Photo courtesy of: umahbadak.blogspot.com

Saya pandangi sekeliling terminal Ciboleger tersebut, kilasan moment saya dan teman-teman  beberapa tahun yang lalu keluar, kami berkumpul didepan tugu, spanduk bertuliskan nama rombongan kami, senyum dan tawa kami mengisi siang yang terik, juga pelukan erat penuh keakraban antar sahabat yang saat itu terjalin, lalu semua itu berlalu, berganti dengan hilangnya kontak diantara kami, dan tugu selamat datang khas Ciboleger masih kokoh berdiri, seolah olah memandangi dan bertanya: “mickey, mengapa kali ini datang sendiri?” Dalam hati, saya pun hanya bisa bertanya sendiri...tanpa pernah bisa menjawab lagi

“Teman datang dan pergi
“Sahabat tetap menemani
“Jarak tak akan berarti
“Karena sahabat tercipta dalam hati

Hujan makin deras, saya pun berlari menuju rumah makan Ibu Haji, rumah makan yang sudah ada sejak pertama kali saya ke Ciboleger, tahun 2001. Satu hal yang membuat saya betah dan senang untuk datang kembali, Ibu selalu mengingat saya, hafal dengan nama saya, dan ingat saya makan apa aja walau banyak pengunjung lain yang juga makan hehehe. Setelah bertanya kabar dan bersalaman, lalu si Ibu pun bertanya:  “den miki kok sendiri? Mana teman2nya? Kok jadi sendiri-sendiri sih ka Baduynya, bulan lalu si anu juga sendiri, awal tahun lalu si ono juga sendiri, pada sibuk ya? Ibu memberondong saya dengan pertanyaan yang hanya saya jawab dua kata: “oh ya?” dan saya langsung mengalihkan pertanyaan ibu, ngeles macam bajaj belok diperempatan, saya alihkan pertanyaannya ke makanan, selain itu saya juga memang lapar, dan harus secepatnya ganti celana, karena limbah kebocoran dari pipa si anak lucu dikereta siang tadi, mulai mengeluarkan aroma yang tak kalah aduhaynya dengan aroma khas sang duo pemuda maut sebelumnya...

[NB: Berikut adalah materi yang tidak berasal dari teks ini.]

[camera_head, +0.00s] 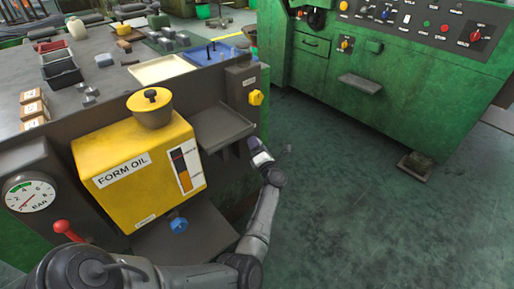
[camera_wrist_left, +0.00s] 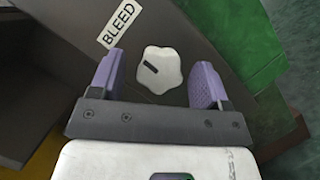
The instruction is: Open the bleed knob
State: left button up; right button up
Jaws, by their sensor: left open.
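The bleed knob (camera_wrist_left: 160,70) is a white, lobed knob with a dark pointer mark, on a dark panel beside a BLEED label (camera_wrist_left: 118,24) in the left wrist view. My left gripper (camera_wrist_left: 157,79) is open, with one purple finger on each side of the knob. The knob shows between the fingers, and I cannot tell whether they touch it. In the head view my left gripper (camera_head: 261,152) is at the right end of the dark panel, below a small shelf. The bleed knob cannot be made out there. My right gripper is not in view.
A yellow FORM OIL tank (camera_head: 140,165) stands left of my left arm, with a blue knob (camera_head: 180,225) below it. A yellow knob (camera_head: 256,97) and a grey shelf (camera_head: 222,128) are above the gripper. Green floor (camera_head: 370,215) lies open to the right.

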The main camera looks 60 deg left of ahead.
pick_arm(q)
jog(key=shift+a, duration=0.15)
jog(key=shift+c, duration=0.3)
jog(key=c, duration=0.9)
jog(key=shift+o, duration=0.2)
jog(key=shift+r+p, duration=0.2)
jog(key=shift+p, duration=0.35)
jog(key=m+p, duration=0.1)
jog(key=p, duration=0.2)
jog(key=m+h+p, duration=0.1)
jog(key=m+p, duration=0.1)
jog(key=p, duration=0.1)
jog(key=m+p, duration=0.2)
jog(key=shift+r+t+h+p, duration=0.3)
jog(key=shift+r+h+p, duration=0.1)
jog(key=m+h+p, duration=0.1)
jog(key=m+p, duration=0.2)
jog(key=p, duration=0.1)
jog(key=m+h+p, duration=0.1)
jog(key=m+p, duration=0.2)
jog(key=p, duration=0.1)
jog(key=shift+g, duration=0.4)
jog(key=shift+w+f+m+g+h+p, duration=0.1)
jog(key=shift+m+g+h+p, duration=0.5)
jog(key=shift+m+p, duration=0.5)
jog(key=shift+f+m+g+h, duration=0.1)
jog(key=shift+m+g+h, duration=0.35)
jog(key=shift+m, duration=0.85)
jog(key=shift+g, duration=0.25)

“kembali menapaki jalan ini
“rasakan jejak dalam memori
“mengingat senyum dan tawa dalam imaji
“sekilas rindu menyeruak dalam hati
“akankah mereka kembali?

Hujan masih turun, jam di arloji saya menunjukan waktu 17:02, saya harus segera naik ke Gazebo, Desa Baduy luar, perjalanan yang bisa ditempuh dalam waktu 45 menit saat cuaca cerah, bisa saja jadi lebih lama karena hujan, belum lagi saya harus meminta izin terlebih dahulu kepada Jaro di Ciboleger, jarak dari rumah makan Ibu Haji ke rumah Jaro tidak terlalu jauh. Saat hendak membayar makanan, saya berkenalan dengan satu rombongan yang hendak merayakan tahun baru di Baduy Dalam, mereka cukup kaget begitu tahu saya datang sendirian, (hehehe jangankan sampean, lha saya juga kaget bisa nyampe sini sendirian) dan kami pun bersama-sama menuju rumah Jaro untuk izin menginap di wilayah Desa Gazebo (baduy luar) dan Desa Cibeo (baduy dalam). Perizinan selesai, kami langsung menuju Desa Gazebo.

“Disini ditepi batas
Menyapa tanpa semangat
Baru kali ini maksa bawa tas
Yang beratnya teramat amat sangat”



Katakanlah saya drama, tapi sepanjang perjalanan menuju Desa Gazebo saya habiskan dengan menikmati kesunyian berteman perkebunan dan bukit tanpa banyak bicara dengan rombongan, mungkin mereka pun berpikir saya mau cari jimat atau pengasihan, pakaian serba hitam, muka ditekuk, lebih banyak diam, sedikit senyum dan lebih banyak berhenti setiap ada pohon besar, tapi jujur, itu semua karena saya sebenarnya ingin sekali melempar tas kamera saya yang beratnya mungkin sama dengan anak yang tadi pipisin saya di kereta (*masih dendam), saya berhenti di pohon besar untuk sandaran, sedikit senyum karena saya sudah ga tahan dengan beratnya.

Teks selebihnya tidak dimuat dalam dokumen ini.